I was very impressed with many elements of this film. The production design recalls the classic, Art Deco-influenced Fleischer Studios cartoons. The cast is filled with talented character actors in supporting roles, as in the Batman films. Henry Cavill, Amy Adams, Russell Crowe, Michael Shannon, Kevin Costner, Diane Lane, and Laurence Fishburne are all the best incarnations of their roles on film so far; some by a wide margin. The cinematography, effects, and music are all quite fine. For a long film, the pace is compelling without being rushed, and unlike all of the Nolan Batman films, it never feels like it is overlong or stalling. There are a few clunky moments here and there, but my only real complaint is with the penultimate scene, which feels tacked-on and is a weird shift in tone considering what just happened; it might have made more sense to have the same conversation between Kal and the general at a memorial service for the military personnel and civilians who perished because of Zod.

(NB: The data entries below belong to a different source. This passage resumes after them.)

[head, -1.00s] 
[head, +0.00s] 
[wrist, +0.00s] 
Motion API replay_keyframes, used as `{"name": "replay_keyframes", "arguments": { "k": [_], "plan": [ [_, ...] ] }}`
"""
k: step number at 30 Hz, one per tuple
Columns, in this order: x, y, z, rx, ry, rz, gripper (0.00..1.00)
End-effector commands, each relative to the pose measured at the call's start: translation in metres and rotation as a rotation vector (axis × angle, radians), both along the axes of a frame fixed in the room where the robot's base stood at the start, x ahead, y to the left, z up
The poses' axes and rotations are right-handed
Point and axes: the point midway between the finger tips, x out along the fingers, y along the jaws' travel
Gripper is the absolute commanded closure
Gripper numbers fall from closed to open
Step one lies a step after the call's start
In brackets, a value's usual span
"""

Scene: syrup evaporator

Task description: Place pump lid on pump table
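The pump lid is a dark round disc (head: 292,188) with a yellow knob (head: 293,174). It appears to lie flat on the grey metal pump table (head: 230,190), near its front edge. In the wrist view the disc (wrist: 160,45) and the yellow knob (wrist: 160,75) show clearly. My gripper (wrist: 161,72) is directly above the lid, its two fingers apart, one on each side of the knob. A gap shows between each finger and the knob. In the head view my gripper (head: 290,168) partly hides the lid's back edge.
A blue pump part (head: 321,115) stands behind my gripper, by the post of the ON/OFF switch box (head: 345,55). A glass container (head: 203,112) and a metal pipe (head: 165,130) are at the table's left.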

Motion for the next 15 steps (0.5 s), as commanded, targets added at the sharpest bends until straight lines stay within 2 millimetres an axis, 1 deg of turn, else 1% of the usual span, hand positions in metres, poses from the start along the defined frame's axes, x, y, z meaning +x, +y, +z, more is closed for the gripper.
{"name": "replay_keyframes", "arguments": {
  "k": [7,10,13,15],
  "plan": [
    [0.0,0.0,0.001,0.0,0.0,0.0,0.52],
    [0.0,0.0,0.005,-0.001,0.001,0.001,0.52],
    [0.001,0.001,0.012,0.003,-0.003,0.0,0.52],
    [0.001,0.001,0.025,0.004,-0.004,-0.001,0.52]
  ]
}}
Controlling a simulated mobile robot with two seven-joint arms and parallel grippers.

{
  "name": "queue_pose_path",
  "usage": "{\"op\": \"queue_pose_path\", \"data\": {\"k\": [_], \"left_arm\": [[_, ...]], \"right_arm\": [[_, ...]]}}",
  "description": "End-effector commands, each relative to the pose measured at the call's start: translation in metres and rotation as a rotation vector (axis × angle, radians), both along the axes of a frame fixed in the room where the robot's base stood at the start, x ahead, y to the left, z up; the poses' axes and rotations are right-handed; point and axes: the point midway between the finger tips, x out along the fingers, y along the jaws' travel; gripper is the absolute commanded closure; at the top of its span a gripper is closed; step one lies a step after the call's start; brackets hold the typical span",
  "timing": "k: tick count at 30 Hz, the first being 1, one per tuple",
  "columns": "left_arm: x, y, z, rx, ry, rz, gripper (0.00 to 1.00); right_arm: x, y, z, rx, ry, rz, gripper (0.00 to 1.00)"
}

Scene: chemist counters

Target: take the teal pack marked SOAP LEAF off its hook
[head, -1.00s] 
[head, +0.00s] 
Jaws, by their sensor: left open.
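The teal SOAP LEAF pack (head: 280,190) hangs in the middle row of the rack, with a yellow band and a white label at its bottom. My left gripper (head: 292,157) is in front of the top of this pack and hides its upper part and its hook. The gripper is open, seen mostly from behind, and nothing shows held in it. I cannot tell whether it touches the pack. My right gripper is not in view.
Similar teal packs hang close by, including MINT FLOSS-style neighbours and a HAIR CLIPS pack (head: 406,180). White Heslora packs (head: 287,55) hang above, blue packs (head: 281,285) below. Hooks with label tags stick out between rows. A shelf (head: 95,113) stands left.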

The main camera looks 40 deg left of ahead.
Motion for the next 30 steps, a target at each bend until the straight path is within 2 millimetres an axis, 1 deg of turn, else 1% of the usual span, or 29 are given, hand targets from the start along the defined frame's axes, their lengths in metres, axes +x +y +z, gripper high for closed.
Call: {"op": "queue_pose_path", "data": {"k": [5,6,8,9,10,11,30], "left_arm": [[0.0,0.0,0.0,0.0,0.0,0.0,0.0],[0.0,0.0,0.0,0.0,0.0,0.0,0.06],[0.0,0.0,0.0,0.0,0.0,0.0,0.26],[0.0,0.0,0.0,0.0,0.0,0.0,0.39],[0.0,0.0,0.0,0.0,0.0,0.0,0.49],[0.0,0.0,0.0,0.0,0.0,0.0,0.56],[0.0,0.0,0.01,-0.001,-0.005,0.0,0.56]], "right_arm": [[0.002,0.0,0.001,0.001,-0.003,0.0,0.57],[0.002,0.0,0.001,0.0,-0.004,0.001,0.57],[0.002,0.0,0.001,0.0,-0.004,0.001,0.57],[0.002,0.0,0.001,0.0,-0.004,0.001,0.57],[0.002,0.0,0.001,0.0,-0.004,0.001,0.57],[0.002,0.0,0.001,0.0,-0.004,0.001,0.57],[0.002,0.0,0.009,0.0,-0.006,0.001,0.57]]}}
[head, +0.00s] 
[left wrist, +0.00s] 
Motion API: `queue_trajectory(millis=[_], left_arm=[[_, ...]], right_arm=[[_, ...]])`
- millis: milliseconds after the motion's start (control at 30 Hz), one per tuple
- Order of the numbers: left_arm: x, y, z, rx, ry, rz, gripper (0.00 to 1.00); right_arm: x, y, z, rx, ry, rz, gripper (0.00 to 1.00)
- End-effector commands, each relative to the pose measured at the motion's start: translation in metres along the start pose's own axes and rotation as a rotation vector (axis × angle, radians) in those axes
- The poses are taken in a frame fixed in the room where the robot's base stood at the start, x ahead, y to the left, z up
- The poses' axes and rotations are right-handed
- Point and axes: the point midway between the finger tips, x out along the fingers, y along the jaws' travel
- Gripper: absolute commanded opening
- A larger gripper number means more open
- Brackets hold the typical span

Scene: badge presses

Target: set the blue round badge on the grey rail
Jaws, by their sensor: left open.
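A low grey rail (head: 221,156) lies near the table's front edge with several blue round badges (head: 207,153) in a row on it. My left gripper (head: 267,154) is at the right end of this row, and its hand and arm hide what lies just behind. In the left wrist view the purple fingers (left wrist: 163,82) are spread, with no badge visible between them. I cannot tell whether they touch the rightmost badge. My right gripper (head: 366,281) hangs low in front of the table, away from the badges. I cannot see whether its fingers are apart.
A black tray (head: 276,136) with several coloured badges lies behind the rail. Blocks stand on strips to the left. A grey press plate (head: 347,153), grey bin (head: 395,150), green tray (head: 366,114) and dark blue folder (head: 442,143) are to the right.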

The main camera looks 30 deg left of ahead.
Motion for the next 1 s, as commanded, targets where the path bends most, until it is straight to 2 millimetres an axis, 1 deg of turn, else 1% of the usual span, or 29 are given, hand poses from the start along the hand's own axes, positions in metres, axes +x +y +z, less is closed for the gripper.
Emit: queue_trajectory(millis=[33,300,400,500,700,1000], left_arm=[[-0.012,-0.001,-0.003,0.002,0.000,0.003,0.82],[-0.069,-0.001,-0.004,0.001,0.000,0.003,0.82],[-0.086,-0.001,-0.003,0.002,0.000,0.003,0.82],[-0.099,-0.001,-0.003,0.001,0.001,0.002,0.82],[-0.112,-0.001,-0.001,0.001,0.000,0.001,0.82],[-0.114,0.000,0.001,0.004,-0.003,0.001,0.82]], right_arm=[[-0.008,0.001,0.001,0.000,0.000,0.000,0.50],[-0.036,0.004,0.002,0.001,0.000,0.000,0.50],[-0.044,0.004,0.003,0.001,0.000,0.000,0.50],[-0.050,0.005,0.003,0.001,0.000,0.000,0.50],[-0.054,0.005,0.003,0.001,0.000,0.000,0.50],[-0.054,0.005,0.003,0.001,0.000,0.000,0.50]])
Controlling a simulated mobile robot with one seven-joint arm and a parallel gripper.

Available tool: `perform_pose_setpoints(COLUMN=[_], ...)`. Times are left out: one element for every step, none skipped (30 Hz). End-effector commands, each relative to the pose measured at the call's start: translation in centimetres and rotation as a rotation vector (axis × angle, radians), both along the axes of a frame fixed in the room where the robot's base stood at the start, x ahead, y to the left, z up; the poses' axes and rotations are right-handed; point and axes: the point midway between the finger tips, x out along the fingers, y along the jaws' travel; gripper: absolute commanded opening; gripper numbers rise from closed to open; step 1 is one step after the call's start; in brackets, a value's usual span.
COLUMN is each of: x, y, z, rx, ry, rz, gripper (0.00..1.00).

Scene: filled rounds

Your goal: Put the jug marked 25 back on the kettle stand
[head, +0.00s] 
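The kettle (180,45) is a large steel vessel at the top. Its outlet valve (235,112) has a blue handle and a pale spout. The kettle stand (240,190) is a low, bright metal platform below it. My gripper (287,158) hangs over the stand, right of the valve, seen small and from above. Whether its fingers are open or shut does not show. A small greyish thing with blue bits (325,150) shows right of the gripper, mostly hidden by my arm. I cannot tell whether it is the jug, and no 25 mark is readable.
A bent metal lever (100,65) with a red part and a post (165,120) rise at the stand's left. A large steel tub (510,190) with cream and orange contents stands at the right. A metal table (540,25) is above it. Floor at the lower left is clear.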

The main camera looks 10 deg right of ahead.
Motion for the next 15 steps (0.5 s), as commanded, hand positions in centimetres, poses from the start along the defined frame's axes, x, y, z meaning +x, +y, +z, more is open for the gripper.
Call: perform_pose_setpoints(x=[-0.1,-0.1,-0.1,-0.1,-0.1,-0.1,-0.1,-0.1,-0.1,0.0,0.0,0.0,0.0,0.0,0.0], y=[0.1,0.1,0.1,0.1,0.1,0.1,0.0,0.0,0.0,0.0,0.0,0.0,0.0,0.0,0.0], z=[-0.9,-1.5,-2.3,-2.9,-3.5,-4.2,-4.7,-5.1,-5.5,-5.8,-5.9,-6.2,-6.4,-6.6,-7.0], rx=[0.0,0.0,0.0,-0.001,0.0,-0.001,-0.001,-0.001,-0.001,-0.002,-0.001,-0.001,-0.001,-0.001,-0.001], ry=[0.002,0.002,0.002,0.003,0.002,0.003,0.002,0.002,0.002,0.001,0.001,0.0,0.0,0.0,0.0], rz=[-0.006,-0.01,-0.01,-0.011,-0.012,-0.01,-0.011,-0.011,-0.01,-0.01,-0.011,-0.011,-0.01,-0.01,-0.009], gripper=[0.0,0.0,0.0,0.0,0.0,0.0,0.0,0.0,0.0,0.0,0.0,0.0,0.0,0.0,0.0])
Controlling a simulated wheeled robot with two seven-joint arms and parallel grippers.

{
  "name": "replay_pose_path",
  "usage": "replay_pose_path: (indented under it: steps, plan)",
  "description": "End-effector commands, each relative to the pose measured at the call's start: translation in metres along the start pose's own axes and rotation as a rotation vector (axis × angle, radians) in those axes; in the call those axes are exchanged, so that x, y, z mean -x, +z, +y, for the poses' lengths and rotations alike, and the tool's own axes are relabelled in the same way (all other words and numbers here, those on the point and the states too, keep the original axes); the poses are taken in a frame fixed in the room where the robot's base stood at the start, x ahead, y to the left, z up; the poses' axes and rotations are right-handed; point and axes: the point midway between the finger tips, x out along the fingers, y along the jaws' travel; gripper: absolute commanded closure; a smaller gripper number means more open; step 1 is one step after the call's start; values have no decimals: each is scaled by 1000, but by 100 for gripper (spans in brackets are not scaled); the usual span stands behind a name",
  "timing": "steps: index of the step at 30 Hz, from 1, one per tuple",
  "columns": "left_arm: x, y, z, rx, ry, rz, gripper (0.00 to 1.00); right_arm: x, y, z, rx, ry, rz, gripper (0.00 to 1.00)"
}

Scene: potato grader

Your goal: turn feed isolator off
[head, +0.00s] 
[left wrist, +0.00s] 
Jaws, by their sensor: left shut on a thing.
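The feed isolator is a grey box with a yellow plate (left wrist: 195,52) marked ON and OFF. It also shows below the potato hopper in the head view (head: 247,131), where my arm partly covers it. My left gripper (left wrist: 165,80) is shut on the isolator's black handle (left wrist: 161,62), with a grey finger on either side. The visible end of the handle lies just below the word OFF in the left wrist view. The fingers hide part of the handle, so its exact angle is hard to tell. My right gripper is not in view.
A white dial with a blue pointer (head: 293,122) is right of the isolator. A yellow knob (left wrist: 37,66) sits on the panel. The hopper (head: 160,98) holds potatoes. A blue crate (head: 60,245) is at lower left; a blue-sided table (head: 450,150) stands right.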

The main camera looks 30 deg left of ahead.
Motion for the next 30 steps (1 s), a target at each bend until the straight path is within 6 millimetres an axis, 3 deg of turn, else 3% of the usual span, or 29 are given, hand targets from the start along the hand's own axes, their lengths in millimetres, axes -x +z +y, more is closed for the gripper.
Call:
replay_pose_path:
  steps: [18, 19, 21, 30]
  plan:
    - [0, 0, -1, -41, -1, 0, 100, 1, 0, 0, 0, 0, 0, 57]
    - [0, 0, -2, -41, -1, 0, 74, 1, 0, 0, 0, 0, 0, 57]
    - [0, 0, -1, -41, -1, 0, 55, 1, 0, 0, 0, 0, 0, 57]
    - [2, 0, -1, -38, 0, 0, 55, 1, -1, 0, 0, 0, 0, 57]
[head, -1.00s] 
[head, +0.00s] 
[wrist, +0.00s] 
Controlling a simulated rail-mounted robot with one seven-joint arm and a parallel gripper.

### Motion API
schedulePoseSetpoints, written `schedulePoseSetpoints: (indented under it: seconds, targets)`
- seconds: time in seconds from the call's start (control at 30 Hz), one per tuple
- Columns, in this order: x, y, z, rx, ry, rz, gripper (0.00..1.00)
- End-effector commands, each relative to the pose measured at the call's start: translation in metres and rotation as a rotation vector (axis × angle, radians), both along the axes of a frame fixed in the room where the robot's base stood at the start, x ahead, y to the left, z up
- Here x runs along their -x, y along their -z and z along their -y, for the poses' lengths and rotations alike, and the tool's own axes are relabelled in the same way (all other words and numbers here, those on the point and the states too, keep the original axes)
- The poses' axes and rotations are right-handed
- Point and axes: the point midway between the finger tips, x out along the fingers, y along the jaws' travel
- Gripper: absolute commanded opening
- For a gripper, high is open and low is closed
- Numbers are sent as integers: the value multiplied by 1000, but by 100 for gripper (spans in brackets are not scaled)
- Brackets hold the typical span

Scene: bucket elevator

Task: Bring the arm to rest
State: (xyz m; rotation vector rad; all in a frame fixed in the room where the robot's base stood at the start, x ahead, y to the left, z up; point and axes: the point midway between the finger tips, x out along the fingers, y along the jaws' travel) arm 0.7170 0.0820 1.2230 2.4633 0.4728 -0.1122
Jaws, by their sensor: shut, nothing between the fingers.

Unlike some, I do not have a lifelong love for Superman as a character. I often found him dull or irrelevant, and can think of only a few incarnations that I really enjoyed: the Fleischer cartoons, Alan Moore’s story “Whatever Happened To The Man of Tomorrow?”, Grant Morrison’s “All Star Superman”, and Mark Waid’s “Kingdom Come” and “Birthright”. Waid has expressed his displeasure with Man of Steel, to say the least, but comics are not films and vice versa. As a film, Man of Steel examines the character we call Superman and reinvents him with a glorious (albeit menacing) energy. I found it fascinating and am looking forward to what comes next.